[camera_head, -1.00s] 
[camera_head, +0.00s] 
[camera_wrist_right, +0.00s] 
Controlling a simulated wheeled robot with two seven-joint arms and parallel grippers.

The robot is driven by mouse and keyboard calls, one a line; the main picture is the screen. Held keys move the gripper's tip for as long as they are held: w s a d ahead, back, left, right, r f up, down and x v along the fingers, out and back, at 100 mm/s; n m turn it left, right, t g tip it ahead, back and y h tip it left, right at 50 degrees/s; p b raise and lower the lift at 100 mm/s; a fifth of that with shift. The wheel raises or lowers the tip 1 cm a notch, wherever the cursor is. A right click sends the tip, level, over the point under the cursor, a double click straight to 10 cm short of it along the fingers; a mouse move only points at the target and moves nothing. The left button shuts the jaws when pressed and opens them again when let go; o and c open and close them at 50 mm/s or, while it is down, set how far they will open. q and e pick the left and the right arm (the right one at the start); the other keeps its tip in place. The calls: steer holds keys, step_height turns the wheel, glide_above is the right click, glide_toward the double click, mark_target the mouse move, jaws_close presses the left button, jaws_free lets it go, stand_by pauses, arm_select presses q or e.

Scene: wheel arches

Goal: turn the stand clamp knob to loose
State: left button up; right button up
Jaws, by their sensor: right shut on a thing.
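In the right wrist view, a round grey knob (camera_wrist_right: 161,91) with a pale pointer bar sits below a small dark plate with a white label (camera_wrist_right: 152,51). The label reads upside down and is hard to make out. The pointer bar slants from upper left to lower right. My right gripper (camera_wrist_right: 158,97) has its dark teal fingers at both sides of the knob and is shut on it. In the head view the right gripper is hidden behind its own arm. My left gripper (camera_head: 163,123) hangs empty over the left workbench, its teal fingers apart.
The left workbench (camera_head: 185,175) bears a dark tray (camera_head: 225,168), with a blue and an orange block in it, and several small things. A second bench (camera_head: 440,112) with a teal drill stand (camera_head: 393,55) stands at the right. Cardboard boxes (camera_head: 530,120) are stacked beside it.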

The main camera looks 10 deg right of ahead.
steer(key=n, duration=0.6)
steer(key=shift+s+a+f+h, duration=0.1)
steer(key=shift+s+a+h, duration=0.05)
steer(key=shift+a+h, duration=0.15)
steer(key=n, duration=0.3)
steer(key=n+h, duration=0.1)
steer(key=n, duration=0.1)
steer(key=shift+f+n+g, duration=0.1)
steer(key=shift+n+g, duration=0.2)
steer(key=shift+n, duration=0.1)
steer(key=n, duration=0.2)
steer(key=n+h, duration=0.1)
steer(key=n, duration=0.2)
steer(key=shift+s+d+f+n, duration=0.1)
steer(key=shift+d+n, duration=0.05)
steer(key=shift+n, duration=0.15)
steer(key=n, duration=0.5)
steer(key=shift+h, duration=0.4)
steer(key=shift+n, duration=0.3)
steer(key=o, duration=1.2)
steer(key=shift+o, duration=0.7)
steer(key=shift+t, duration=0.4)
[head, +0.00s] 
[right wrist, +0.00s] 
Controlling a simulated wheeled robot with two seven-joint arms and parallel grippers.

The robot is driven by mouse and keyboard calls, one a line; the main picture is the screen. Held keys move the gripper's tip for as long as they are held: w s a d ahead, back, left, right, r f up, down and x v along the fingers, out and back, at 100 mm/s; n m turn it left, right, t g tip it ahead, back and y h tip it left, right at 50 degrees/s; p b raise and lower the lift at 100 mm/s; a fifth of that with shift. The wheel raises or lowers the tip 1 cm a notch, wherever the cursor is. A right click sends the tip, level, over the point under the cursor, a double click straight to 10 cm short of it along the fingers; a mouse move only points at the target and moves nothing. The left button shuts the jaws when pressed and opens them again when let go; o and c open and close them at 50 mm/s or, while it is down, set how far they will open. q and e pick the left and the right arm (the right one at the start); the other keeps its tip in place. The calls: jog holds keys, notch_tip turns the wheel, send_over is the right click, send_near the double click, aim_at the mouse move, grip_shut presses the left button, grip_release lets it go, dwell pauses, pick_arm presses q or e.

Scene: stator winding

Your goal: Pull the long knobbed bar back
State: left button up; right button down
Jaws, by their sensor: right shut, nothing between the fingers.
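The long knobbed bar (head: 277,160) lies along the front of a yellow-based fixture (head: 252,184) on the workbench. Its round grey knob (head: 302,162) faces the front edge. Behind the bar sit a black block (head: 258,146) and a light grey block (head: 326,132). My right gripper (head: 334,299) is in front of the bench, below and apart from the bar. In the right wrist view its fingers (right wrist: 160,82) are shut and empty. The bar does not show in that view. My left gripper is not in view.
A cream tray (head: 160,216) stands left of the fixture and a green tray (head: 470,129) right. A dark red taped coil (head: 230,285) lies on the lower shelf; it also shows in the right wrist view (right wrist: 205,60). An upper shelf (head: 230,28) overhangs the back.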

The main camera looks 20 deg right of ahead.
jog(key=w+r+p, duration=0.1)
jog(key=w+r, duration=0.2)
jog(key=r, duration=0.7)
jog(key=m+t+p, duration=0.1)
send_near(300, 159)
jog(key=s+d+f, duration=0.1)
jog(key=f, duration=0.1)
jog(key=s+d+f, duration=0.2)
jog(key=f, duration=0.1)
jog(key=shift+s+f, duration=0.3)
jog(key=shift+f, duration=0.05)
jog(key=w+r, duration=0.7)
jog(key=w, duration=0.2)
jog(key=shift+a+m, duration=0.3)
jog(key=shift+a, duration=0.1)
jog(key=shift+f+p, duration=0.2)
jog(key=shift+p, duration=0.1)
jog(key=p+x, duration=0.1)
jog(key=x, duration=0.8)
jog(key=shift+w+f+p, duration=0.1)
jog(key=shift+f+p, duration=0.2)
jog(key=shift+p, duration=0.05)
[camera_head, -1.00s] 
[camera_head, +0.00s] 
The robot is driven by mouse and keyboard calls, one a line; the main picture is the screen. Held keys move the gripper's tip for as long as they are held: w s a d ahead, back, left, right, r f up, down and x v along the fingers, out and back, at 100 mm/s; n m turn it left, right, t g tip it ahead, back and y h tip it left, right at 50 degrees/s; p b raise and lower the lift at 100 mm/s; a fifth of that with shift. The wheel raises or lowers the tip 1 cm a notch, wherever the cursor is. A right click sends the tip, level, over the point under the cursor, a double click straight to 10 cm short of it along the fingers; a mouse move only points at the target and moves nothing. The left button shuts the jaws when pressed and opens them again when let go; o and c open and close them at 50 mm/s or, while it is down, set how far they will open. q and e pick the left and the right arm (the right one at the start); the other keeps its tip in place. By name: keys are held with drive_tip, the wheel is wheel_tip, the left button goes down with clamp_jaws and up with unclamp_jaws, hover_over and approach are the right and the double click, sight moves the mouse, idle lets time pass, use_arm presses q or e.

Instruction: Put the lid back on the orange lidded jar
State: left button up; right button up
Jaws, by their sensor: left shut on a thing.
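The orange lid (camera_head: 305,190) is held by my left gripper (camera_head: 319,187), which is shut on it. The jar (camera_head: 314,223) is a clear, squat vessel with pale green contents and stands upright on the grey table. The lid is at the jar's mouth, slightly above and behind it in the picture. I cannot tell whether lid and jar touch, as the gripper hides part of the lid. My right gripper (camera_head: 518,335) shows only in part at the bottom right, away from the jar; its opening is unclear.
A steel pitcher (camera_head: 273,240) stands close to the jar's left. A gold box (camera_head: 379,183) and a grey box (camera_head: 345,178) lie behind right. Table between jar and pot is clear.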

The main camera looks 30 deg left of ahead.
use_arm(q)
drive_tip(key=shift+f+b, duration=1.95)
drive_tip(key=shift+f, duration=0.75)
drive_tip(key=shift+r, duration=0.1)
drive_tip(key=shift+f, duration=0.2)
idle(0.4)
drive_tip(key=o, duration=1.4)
--------------------
> _Objective_
Make an exact copy of the material above.

> _The output_
[camera_head, -1.00s] 
[camera_head, +0.00s] 
[camera_wrist_right, +0.00s] 
Controlling a simulated wheeled robot with two seven-joint arms and parallel grippers.

The robot is driven by mouse and keyboard calls, one a line; the main picture is the screen. Held keys move the gripper's tip for as long as they are held: w s a d ahead, back, left, right, r f up, down and x v along the fingers, out and back, at 100 mm/s; n m turn it left, right, t g tip it ahead, back and y h tip it left, right at 50 degrees/s; p b raise and lower the lift at 100 mm/s; a fifth of that with shift. The wheel raises or lowers the tip 1 cm a notch, wherever the cursor is. A right click sends the tip, level, over the point under the cursor, a double click straight to 10 cm short of it along the fingers; a mouse move only points at the target and moves nothing. The left button shuts the jaws when pressed and opens them again when let go; o and c open and close them at 50 mm/s or, while it is down, set how far they will open. q and e pick the left and the right arm (the right one at the start); the other keeps its tip in place. The calls: steer holds keys, step_height turns the wheel, glide_above is the right click, glide_toward the double click, mark_target the mouse move, jaws_close presses the left button, jaws_free lets it go, stand_by pauses, arm_select presses q or e.

Scene: wheel arches

Goal: turn the stand clamp knob to loose
State: left button up; right button up
Jaws, by their sensor: right shut on a thing.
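In the right wrist view, a round grey knob (camera_wrist_right: 161,91) with a pale pointer bar sits below a small dark plate with a white label (camera_wrist_right: 152,51). The label reads upside down and is hard to make out. The pointer bar slants from upper left to lower right. My right gripper (camera_wrist_right: 158,97) has its dark teal fingers at both sides of the knob and is shut on it. In the head view the right gripper is hidden behind its own arm. My left gripper (camera_head: 163,123) hangs empty over the left workbench, its teal fingers apart.
The left workbench (camera_head: 185,175) bears a dark tray (camera_head: 225,168), with a blue and an orange block in it, and several small things. A second bench (camera_head: 440,112) with a teal drill stand (camera_head: 393,55) stands at the right. Cardboard boxes (camera_head: 530,120) are stacked beside it.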

The main camera looks 10 deg right of ahead.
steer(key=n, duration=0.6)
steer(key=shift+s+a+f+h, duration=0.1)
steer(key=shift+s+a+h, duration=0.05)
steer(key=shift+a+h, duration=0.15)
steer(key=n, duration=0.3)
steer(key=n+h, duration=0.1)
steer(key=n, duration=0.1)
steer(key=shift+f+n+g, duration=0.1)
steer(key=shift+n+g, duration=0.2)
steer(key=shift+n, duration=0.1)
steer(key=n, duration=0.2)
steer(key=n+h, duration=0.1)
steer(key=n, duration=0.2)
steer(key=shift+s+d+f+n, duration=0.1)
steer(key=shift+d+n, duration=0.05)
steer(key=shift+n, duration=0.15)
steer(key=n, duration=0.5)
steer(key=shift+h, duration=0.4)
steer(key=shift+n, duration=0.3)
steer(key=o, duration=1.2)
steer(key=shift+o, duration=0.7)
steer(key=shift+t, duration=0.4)
[head, +0.00s] 
[right wrist, +0.00s] 
Controlling a simulated wheeled robot with two seven-joint arms and parallel grippers.

The robot is driven by mouse and keyboard calls, one a line; the main picture is the screen. Held keys move the gripper's tip for as long as they are held: w s a d ahead, back, left, right, r f up, down and x v along the fingers, out and back, at 100 mm/s; n m turn it left, right, t g tip it ahead, back and y h tip it left, right at 50 degrees/s; p b raise and lower the lift at 100 mm/s; a fifth of that with shift. The wheel raises or lowers the tip 1 cm a notch, wherever the cursor is. A right click sends the tip, level, over the point under the cursor, a double click straight to 10 cm short of it along the fingers; a mouse move only points at the target and moves nothing. The left button shuts the jaws when pressed and opens them again when let go; o and c open and close them at 50 mm/s or, while it is down, set how far they will open. q and e pick the left and the right arm (the right one at the start); the other keeps its tip in place. The calls: jog holds keys, notch_tip turns the wheel, send_over is the right click, send_near the double click, aim_at the mouse move, grip_shut presses the left button, grip_release lets it go, dwell pauses, pick_arm presses q or e.

Scene: stator winding

Your goal: Pull the long knobbed bar back
State: left button up; right button down
Jaws, by their sensor: right shut, nothing between the fingers.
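The long knobbed bar (head: 277,160) lies along the front of a yellow-based fixture (head: 252,184) on the workbench. Its round grey knob (head: 302,162) faces the front edge. Behind the bar sit a black block (head: 258,146) and a light grey block (head: 326,132). My right gripper (head: 334,299) is in front of the bench, below and apart from the bar. In the right wrist view its fingers (right wrist: 160,82) are shut and empty. The bar does not show in that view. My left gripper is not in view.
A cream tray (head: 160,216) stands left of the fixture and a green tray (head: 470,129) right. A dark red taped coil (head: 230,285) lies on the lower shelf; it also shows in the right wrist view (right wrist: 205,60). An upper shelf (head: 230,28) overhangs the back.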

The main camera looks 20 deg right of ahead.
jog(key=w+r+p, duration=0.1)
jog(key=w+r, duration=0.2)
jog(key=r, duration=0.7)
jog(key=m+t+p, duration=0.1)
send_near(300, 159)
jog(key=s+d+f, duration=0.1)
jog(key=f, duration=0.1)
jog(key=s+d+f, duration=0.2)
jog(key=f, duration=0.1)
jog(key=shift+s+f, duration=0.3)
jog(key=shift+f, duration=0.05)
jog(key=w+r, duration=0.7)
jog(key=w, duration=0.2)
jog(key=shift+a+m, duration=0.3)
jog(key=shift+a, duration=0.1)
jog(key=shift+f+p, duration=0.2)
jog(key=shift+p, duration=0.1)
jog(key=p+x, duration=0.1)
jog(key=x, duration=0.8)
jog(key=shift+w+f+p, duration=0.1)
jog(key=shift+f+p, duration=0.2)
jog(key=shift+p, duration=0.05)
[camera_head, -1.00s] 
[camera_head, +0.00s] 
The robot is driven by mouse and keyboard calls, one a line; the main picture is the screen. Held keys move the gripper's tip for as long as they are held: w s a d ahead, back, left, right, r f up, down and x v along the fingers, out and back, at 100 mm/s; n m turn it left, right, t g tip it ahead, back and y h tip it left, right at 50 degrees/s; p b raise and lower the lift at 100 mm/s; a fifth of that with shift. The wheel raises or lowers the tip 1 cm a notch, wherever the cursor is. A right click sends the tip, level, over the point under the cursor, a double click straight to 10 cm short of it along the fingers; a mouse move only points at the target and moves nothing. The left button shuts the jaws when pressed and opens them again when let go; o and c open and close them at 50 mm/s or, while it is down, set how far they will open. q and e pick the left and the right arm (the right one at the start); the other keeps its tip in place. By name: keys are held with drive_tip, the wheel is wheel_tip, the left button goes down with clamp_jaws and up with unclamp_jaws, hover_over and approach are the right and the double click, sight moves the mouse, idle lets time pass, use_arm presses q or e.

Instruction: Put the lid back on the orange lidded jar
State: left button up; right button up
Jaws, by their sensor: left shut on a thing.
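The orange lid (camera_head: 305,190) is held by my left gripper (camera_head: 319,187), which is shut on it. The jar (camera_head: 314,223) is a clear, squat vessel with pale green contents and stands upright on the grey table. The lid is at the jar's mouth, slightly above and behind it in the picture. I cannot tell whether lid and jar touch, as the gripper hides part of the lid. My right gripper (camera_head: 518,335) shows only in part at the bottom right, away from the jar; its opening is unclear.
A steel pitcher (camera_head: 273,240) stands close to the jar's left. A gold box (camera_head: 379,183) and a grey box (camera_head: 345,178) lie behind right. Table between jar and pot is clear.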

The main camera looks 30 deg left of ahead.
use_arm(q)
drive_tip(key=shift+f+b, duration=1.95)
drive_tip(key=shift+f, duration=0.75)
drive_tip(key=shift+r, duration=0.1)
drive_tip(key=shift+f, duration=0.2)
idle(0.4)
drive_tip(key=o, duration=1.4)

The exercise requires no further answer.